Столь важная роль, отводившаяся женщине в алхимической теории, связана с учением офитов, которые поклонялись Софии, указавшей людям путь к познанию. Не удивительно, что отцы церкви с самого начала формирования христианства яростно боролись против подобного возвеличения женщины. Павел в 1-м Послании к коринфянам без обиняков заявляет: «Жены ваши в церквах да молчат, ибо не позволено им говорить, а быть в подчинении, как и закон говорит. Если же они хотят чему научиться, пусть спрашивают о том дома у мужей своих; ибо неприлично жене говорить в церкви» (14:34–35). А для полноты картины Павел утверждает: мужчина «есть образ и слава Божия, а жена есть слава мужа» (1 Кор. 11:7).
Средние века
1. Магия в «доарабскую» эпоху
Простившись с искусством Гермеса и его удивительными адептами, вернемся к эпохе раннего Средневековья. Миновало уже семь столетий с той поры, как на магию обрушились жестокие гонения. Она почти истреблена. Церковь же выстроила свой дворец на прочном фундаменте и не чувствует больше никакой угрозы своему благополучию. Из этого-то чувства безопасности и родилась относительная терпимость, пришедшая на смену былой жестокости. Специалисты в области народных верований и обычаев прошлого наглядно продемонстрировали этот факт. Ранние законы против магии подчас оказываются необычайно мягкими и снисходительными. В «Салической правде» — сборнике обычного права салических франков — говорится, что «ведьма, евшая человеческую плоть и уличенная в этом преступлении, да заплатит восемь тысяч денариев, то есть двести золотых пенни».* Штраф велик, но и преступление чудовищно для эпохи, когда склонность к некрофагии не могла объясняться психическими расстройствами и воспринималась исключительно как гнусное извращение, заслуживающее тяжкой кары.
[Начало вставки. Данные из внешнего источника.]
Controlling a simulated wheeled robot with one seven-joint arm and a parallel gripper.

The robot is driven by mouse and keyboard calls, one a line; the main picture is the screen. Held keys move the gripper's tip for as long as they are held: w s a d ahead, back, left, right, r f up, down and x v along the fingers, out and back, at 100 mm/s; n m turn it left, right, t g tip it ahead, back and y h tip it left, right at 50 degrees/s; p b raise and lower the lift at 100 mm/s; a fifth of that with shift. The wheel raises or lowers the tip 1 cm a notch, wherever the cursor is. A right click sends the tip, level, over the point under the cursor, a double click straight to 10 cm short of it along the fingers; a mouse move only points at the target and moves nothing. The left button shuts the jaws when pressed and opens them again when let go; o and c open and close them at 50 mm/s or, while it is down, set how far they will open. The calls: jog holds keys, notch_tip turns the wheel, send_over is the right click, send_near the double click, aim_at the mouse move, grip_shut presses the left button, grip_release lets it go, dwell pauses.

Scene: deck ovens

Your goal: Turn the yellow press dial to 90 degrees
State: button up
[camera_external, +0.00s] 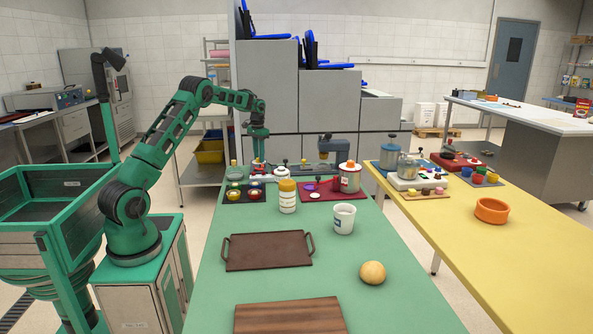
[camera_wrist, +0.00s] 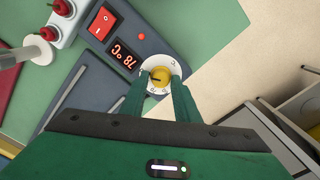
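The yellow press dial (camera_wrist: 159,76) sits in the middle of the wrist view, on a white scale ring at the end of a dark control panel (camera_wrist: 122,32). A dark line on the dial points along its face. A red display (camera_wrist: 124,60) beside it appears upside down and seems to read 78 °C. My gripper (camera_wrist: 160,84) has its two green fingers apart, one on each side of the dial. I cannot tell whether they touch it. In the external view my gripper (camera_external: 258,155) is at the far end of the green table, where the dial is too small to make out.
A lit red switch (camera_wrist: 102,24) and red knobs (camera_wrist: 62,7) are near the dial. The green table (camera_external: 325,285) holds a brown tray (camera_external: 268,250), white mug (camera_external: 344,219), yellow-lidded jar (camera_external: 287,197), round bun (camera_external: 372,272) and wooden board (camera_external: 290,316). The yellow table (camera_external: 510,260) stands right.

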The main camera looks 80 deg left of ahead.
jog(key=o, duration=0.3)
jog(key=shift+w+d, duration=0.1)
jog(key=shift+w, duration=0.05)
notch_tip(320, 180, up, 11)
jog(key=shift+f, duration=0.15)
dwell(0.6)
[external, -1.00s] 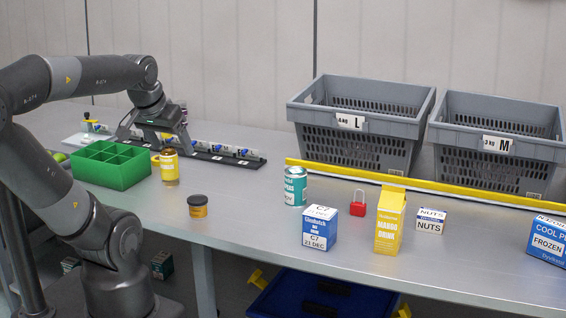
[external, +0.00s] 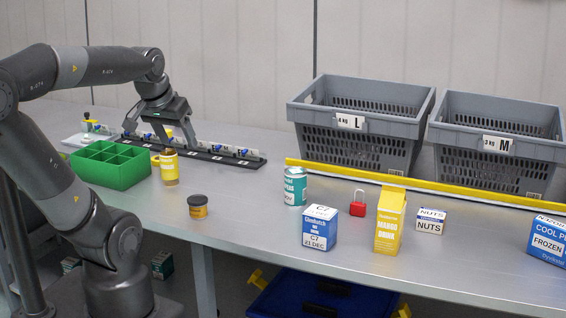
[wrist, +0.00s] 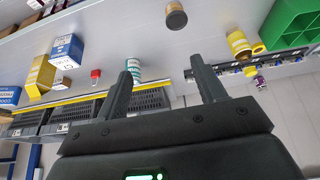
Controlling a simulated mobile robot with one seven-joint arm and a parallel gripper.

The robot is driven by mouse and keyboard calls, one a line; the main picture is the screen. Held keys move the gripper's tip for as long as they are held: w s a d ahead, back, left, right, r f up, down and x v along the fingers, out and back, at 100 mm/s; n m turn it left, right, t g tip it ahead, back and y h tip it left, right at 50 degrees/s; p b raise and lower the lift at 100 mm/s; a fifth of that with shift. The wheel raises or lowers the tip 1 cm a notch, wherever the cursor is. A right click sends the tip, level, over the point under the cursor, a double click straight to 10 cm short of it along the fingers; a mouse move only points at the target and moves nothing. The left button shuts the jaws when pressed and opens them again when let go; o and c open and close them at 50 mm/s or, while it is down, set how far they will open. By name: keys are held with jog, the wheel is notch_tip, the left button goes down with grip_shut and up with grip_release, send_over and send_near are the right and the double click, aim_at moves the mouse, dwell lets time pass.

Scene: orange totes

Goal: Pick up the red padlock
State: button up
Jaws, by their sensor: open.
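The red padlock (external: 357,208) stands on the grey table in the external view, with its shackle up, between the teal can and the yellow mango drink carton. It also shows small in the wrist view (wrist: 96,74), left of the gripper fingers. My gripper (external: 166,146) is open and empty, above the black rail at the table's left side, well away from the padlock. In the wrist view its two fingers (wrist: 163,82) are spread apart with nothing between them.
The teal can (external: 295,186), blue-white box (external: 320,228), yellow carton (external: 390,220) and nuts box (external: 430,221) surround the padlock. A yellow strip (external: 430,185) and grey totes (external: 360,125) stand behind.

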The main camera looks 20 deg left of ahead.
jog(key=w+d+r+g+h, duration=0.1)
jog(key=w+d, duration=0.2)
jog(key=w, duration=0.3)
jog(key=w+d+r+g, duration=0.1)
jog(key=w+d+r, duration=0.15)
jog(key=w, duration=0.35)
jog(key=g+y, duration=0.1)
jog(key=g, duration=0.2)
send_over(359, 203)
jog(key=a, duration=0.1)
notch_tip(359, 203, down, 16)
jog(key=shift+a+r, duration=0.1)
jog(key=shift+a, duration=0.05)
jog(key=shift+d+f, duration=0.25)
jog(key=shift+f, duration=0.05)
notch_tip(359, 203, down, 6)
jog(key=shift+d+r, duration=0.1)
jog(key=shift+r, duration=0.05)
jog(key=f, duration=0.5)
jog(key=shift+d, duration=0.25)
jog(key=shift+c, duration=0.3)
«Салическую правду» утвердил король Хлодвиг I (466 — 511). Она предписывает штраф в семьдесят два пенни и половину золотой монеты за насылание чар при помощи колдовских узлов. Как ни странно, большинство штрафов за преступления, совершенные при помощи магии, оказываются не столь крупными, как за оговор — несправедливое обвинение человека в занятиях колдовством. Согласно другому кодексу той эпохи, «Рипуарианской правде», всякое зло, причиненное колдуном — будь то членовредительство или ущерб, нанесенный имуществу, — каралось исключительно денежной компенсацией. В сомнительных случаях обвиняемый мог даже отвести от себя подозрения, поклявшись в невиновности. По законам Карла Великого, чародея или колдуна сажали в тюрьму, и в течение трех месяцев он должен был каяться. Закон Уитреда, короля Кента, изданный в 690 году, повелевает: «Если раб принес жертвы бесам, да заплатит он шесть шиллингов, или будет подвергнут порке!».
Примечательно, что для знатных людей наказание за подобные проступки было более суровым, чем для простолюдинов. В древнейшем из дошедших до нас сборников дисциплинарных мер, применявшихся церковью, — «Liber Poenitentialis» святого Леонарда (VII век) — за столь гнусное преступление, как принесение жертвы бесам, назначается «один год покаяния, если это деревенщина из низкого сословия; если же это более знатный человек, то десять лет».* Иное дело, если речь шла о жизни короля или любого члена королевской семьи. Попытка убить правителя при помощи колдовства каралась очень жестоко. Иногда обвинение в колдовстве служило лишь предлогом для избавления от какого-нибудь неудобного придворного. Однако законодательство той эпохи вовсе не требовало столь суровых мер, как те, что применялись в ходе подобных процессов.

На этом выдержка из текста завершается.